Ce dernier (Emirats, Arabie, Egypte etc …) a mené une géostratégie de sainte alliance marquée par des étapes importantes. D’une part, la Déclaration d’Al-Azhar sur la citoyenneté proclamée au Caire en 2017 et reconnaissant l’égalité des citoyens « musulmans, chrétiens, juifs et les autres » au sein d’une même « oumma/nation » constituée par l’État d’une « patrie constitutionnelle ». D’autre part, la Déclaration d’Abu-Dhabi sur la fraternité signée par l’Imam d’Al Azhar et le pape François et proclamant l’égalité de tous, croyants et non-croyants, au sein de l’unique humanité.
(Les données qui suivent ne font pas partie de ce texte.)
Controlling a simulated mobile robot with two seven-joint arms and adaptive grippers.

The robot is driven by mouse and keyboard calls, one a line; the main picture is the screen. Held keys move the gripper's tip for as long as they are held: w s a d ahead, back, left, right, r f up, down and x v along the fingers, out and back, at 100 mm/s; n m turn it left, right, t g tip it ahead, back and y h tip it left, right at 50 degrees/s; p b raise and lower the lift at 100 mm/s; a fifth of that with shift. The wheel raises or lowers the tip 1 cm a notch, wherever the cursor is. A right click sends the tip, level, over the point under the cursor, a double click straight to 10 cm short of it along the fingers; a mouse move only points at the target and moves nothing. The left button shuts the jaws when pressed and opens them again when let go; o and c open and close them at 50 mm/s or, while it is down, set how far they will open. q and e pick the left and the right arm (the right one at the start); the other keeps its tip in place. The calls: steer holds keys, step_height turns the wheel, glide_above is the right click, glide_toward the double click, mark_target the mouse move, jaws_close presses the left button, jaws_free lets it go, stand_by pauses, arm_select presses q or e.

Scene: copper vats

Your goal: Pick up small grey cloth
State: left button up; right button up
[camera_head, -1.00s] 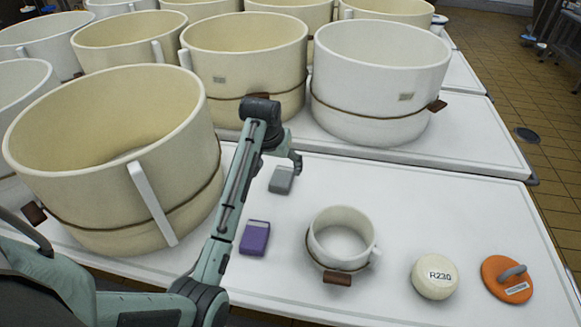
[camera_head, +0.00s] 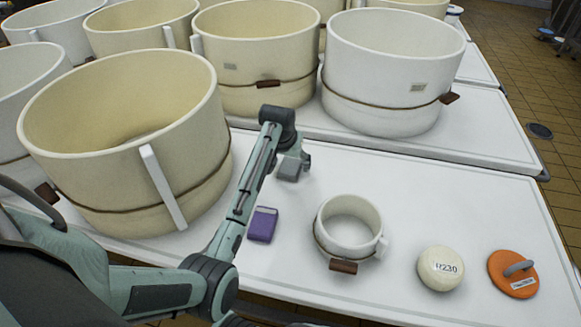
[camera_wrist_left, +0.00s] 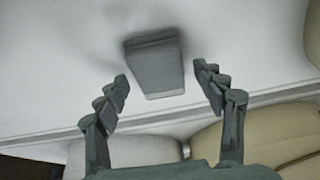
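The small grey cloth (camera_head: 288,171) is a folded grey block on the white table, partly hidden by my left gripper (camera_head: 298,164) in the head view. In the left wrist view the cloth (camera_wrist_left: 154,66) lies ahead, between the lines of the two fingers. My left gripper (camera_wrist_left: 161,83) is open there, with a finger on each side and clear space between each fingertip and the cloth. I cannot tell how high the fingers are above the table. My right gripper is not in view.
A purple folded cloth (camera_head: 262,224) lies nearer me. A small white pot (camera_head: 335,247), a cream round object marked R230 (camera_head: 440,268) and an orange disc (camera_head: 505,282) stand to the right. Large vats (camera_head: 120,150) border the left and back. Table between is bare.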

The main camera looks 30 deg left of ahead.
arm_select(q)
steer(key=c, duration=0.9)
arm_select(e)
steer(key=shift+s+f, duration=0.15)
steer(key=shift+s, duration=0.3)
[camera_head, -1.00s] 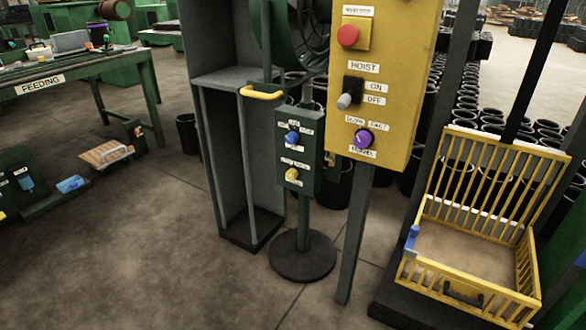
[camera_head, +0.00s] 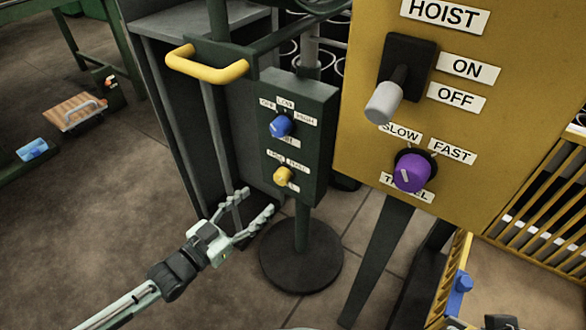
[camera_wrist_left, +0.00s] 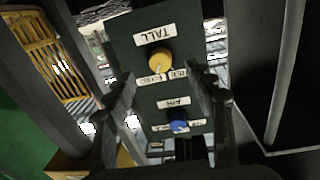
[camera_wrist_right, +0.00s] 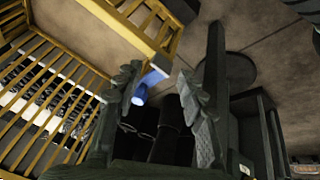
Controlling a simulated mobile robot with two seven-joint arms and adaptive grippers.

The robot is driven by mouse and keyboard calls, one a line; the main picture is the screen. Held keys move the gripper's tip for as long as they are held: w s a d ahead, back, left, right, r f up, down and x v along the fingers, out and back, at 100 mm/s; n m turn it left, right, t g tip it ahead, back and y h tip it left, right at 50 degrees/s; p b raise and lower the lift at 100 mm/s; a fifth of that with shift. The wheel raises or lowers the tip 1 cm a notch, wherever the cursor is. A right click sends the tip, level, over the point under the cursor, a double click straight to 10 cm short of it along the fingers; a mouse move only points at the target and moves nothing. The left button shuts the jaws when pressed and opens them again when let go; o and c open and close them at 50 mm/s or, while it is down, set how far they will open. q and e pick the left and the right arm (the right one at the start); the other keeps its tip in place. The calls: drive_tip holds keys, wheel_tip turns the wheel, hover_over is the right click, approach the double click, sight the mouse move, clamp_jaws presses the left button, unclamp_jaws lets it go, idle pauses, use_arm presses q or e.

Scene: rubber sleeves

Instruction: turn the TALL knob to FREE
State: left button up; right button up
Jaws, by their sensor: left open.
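The yellow TALL knob (camera_head: 283,176) sits low on a dark green panel (camera_head: 318,150), below the blue knob (camera_head: 281,126). The left wrist view, seen upside down, shows the yellow knob (camera_wrist_left: 160,60) with its TALL label on one side and two small labels on the other. Its pointer seems turned toward the FIXED label, though small. My left gripper (camera_head: 256,201) is open and empty, below and left of the knob, apart from it. Its fingers (camera_wrist_left: 165,85) stand either side of the panel's middle in its wrist view. My right gripper (camera_wrist_right: 158,75) is open and empty.
A yellow HOIST box (camera_head: 400,60) with a grey lever (camera_head: 385,100) and purple knob (camera_head: 411,171) stands close at right. A yellow handle (camera_head: 206,66) juts out left of the panel. A slatted yellow crate (camera_head: 548,190) is at far right.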

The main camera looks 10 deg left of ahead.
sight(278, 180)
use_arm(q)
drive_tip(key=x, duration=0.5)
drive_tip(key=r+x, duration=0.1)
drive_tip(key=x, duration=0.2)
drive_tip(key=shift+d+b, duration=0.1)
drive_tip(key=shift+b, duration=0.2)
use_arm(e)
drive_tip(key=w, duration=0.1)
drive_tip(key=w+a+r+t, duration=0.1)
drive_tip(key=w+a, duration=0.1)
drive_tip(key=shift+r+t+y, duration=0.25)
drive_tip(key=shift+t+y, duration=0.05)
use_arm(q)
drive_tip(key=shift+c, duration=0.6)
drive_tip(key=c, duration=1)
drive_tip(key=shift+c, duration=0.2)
A cela s’ajoute l’encyclique « Omnes Fratres/Fratelli Tutti » proclamée par le pape François en 2019.
Les violences religieuses bannies
A la lumière de cela on comprend la portée du voyage du pape en Irak qu’on peut résumer ainsi :
- Consolider le partenariat entre l’église Catholique et l’Islam traditionnel, ce qui explique la visite à Najaf, terre sainte du chiisme, et siège de la référence religieuse suprême du Chiisme, l’Ayatollah Sistani adversaire du projet des Mollahs iraniens. Ainsi, le chiisme traditionnel, arabe, est invité à rejoindre la sainte alliance contre toute violence religieuse.
- Consoler les chrétientés de l’Orient qui ont tant souffert et surtout affirmer l’exigence de l’égalité des citoyens en droits et en devoirs dans l’Irak qui se reconstruit.
- Proclamer solennellement la fraternité au sein de l’unique famille humaine, en dénonçant les persécutions dont ont été victimes les Yezidis et les Mandéens.
- Affirmer l’adhésion de la nouvelle « sainte alliance » au concept de citoyenneté au sein d’une patrie, ce qui automatiquement entraîne le refus de toute alliance de minorités, idée en faveur depuis les débuts des troubles en Syrie.
Concrètement, cette confrontation entre ces deux stratégies a pour ligne de front le Liban, pays en état d’agonie avancée. L’évolution de la situation interne libanaise dira quelle sera l’issue de cette guerre inédite.